Re: Technical links and a growing volume

Mark Horton (mark@stargate.COM)
27 Oct 90 15:05:16 EDT (Sat)

sdcavax

I trust you mean sdcsvax.

If I understand what has been said correctly, this whole thing began
with UUCP -- "a poor man's ARPANET"* -- at Duke and UNC-Chapel Hill.
What I would like to understand better is how things moved from that
start to the present means of handling the news. There has been
mention of siesmo as the main news machine for the net, UUNET, the
Telebit Trailblazer modem, and the Internet. How did each of these
come to be involved in the net and how did the net change as a
result? What other kinds of transmission links were there and how
did each of these address the growing problem of volume?

There was a strong mentality that the main cost was the phone bills,
and since nobody saw the phone bills, it was free. In the early days
the net was kept alive by a few SA's who followed Grace Murray Hopper's
immortal words: "It's much easier to get forgiveness than permission"
and just did it.

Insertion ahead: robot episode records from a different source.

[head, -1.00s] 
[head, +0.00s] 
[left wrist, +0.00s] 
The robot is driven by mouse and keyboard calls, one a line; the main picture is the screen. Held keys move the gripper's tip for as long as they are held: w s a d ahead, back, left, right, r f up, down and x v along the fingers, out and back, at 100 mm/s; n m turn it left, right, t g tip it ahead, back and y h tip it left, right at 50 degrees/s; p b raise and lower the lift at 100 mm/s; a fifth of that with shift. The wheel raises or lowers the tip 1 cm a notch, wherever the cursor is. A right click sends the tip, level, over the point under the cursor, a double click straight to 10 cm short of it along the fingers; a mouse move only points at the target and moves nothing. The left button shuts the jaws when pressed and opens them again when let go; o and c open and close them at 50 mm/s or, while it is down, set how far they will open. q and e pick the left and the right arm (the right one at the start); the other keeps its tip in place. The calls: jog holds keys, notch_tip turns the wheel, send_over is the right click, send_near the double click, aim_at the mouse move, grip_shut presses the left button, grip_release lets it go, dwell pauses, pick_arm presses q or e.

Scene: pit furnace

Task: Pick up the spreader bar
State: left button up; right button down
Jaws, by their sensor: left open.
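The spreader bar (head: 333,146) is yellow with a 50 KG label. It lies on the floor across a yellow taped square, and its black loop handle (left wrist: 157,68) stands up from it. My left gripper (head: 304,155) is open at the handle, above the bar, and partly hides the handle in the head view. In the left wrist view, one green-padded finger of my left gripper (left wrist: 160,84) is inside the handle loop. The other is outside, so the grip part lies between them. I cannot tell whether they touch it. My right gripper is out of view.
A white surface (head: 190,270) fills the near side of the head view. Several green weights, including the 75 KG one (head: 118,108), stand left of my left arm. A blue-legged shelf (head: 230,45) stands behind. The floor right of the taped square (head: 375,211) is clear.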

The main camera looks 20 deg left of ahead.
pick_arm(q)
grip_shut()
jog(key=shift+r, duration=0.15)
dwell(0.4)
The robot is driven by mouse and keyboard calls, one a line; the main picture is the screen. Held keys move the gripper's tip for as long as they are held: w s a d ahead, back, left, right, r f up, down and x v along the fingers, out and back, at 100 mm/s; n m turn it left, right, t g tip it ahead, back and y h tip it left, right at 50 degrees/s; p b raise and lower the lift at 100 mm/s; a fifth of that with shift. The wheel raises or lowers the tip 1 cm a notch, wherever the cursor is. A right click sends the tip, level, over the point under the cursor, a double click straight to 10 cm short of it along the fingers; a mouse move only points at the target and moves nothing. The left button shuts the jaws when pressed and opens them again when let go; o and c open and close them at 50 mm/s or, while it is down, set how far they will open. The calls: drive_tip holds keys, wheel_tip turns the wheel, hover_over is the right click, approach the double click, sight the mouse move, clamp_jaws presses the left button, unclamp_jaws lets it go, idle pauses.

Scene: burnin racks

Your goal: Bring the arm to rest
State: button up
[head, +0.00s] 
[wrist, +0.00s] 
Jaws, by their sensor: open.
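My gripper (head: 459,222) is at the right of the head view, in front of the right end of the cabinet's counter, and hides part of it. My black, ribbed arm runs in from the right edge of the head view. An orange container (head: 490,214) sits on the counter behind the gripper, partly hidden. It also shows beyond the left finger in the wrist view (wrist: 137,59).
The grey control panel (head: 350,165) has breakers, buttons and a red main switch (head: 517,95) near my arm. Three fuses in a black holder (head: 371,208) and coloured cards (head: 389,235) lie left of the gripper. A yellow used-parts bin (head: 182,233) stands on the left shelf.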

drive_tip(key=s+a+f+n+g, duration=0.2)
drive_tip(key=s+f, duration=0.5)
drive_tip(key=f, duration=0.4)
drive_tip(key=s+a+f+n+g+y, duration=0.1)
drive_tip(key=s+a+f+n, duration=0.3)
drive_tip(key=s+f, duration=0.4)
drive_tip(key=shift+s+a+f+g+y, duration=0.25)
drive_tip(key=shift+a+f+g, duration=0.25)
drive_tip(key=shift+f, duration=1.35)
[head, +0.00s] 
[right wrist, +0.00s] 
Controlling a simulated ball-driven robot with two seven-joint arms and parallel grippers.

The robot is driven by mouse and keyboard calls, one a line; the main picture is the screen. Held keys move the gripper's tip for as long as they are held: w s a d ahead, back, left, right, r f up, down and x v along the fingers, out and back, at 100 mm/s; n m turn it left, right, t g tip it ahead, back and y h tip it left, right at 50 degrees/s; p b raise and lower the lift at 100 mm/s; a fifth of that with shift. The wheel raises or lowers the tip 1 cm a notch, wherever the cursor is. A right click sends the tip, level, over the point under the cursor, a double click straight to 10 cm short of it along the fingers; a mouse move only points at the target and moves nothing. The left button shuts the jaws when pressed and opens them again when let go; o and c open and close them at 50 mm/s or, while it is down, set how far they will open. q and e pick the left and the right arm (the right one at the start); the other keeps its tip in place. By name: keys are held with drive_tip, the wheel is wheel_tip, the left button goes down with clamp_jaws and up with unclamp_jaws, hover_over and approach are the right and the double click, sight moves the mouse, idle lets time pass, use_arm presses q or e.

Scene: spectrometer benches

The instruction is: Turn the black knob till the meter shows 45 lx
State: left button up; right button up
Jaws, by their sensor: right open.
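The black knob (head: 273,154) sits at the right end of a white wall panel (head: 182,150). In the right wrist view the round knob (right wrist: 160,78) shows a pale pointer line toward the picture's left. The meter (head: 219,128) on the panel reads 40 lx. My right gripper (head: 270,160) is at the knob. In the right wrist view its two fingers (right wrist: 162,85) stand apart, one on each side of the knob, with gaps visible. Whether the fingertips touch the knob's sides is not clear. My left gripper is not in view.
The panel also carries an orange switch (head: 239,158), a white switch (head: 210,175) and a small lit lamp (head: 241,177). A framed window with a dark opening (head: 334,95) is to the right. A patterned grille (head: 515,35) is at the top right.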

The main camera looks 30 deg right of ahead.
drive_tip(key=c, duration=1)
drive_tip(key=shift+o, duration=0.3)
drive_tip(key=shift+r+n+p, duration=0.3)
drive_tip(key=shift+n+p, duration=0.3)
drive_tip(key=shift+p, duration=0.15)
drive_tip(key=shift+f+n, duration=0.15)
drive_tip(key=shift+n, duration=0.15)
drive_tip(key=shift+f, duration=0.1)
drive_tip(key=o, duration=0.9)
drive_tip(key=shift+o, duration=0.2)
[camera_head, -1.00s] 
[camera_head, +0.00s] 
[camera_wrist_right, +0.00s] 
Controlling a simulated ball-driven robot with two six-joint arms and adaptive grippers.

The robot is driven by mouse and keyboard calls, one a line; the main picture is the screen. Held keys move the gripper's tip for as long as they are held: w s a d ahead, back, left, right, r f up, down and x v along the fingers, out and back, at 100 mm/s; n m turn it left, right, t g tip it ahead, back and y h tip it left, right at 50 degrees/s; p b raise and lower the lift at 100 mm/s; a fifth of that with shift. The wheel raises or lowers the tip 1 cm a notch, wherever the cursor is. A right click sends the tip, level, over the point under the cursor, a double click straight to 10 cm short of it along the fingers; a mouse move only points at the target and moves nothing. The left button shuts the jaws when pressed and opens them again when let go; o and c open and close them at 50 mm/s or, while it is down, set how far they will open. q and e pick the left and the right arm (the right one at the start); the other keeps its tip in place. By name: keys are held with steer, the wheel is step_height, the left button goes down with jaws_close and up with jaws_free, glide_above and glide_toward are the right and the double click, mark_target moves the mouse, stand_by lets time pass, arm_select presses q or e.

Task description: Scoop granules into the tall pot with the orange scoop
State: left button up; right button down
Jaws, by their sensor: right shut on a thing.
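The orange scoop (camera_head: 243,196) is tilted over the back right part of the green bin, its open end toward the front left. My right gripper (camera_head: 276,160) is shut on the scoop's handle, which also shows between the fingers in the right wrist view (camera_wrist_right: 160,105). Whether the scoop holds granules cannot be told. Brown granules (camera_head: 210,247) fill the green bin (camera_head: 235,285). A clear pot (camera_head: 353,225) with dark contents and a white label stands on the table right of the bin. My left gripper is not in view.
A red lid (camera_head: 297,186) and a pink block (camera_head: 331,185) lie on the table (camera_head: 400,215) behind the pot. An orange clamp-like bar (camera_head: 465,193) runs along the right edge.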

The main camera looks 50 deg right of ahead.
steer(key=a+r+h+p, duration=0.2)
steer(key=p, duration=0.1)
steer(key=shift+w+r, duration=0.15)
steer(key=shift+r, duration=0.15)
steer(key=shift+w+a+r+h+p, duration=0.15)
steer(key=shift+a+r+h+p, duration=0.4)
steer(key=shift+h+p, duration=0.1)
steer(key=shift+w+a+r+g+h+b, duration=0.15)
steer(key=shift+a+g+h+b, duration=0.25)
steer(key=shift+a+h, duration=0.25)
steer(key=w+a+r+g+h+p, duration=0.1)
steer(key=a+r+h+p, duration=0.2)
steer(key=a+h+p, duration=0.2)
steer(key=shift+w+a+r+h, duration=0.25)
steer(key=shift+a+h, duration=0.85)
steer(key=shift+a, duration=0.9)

Getting a dedicated machine required money which
required permission and justification - this is happening now in many
places but was hard early on.

The first key machines in this regard were research (for mail) courtesy
Dennis Ritchie and Tom Truscott, and vax135 (for Netnews) courtesy
Howard Katseff. (Of course, duke was key sooner than that, but it was
official at duke, and they didn't pay the phone bills. Ditto for
ucbvax (courtesy many people for email but I was SA for Netnews), which
was a west coast hub but didn't dial anybody.)

After vax135, chico (later harpo) courtesy Brian Redman, and then
Armando Stettner put decvax in as the major phone-bill hub.

After that, the backbone started to form and many sites pitched in, but
the cast of characters changed over time as the SA who kept a
particular machine alive left and the machine gradually decayed or
*whoomp* vanished as management pulled the plug. Many times downstream
sites suddenly found themselves without a feed and had to make sudden
arrangements.

ihnp4 was different. It had official support from the beginning,
thanks to Gary Murakami. However, when Gary left, it didn't vanish,
because it had official support. Doug Price stepped in and did an
outstanding job. ihnp4 finally went away, not because a person left,
but because of a change in heart from management. AT&T decided to
support Netnews (indeed, I lead that project right now) and provide
dedicated machines for it, but at the same time wanted to get off the
backbone. A department head bought a piece of shrink-wrapped software
and found it contained instructions to get support by email: mail to
ihnp4!system!support. He was so tee-ed off at this, and got agreement
from other dept heads, that pass-through email was banned. We were
told to become a leaf, which we largely have done. ihnp4 was finally
decommissioned when att became available as an officialy sanctioned and
supported gateway to take its place (but not forward 3rd party email.)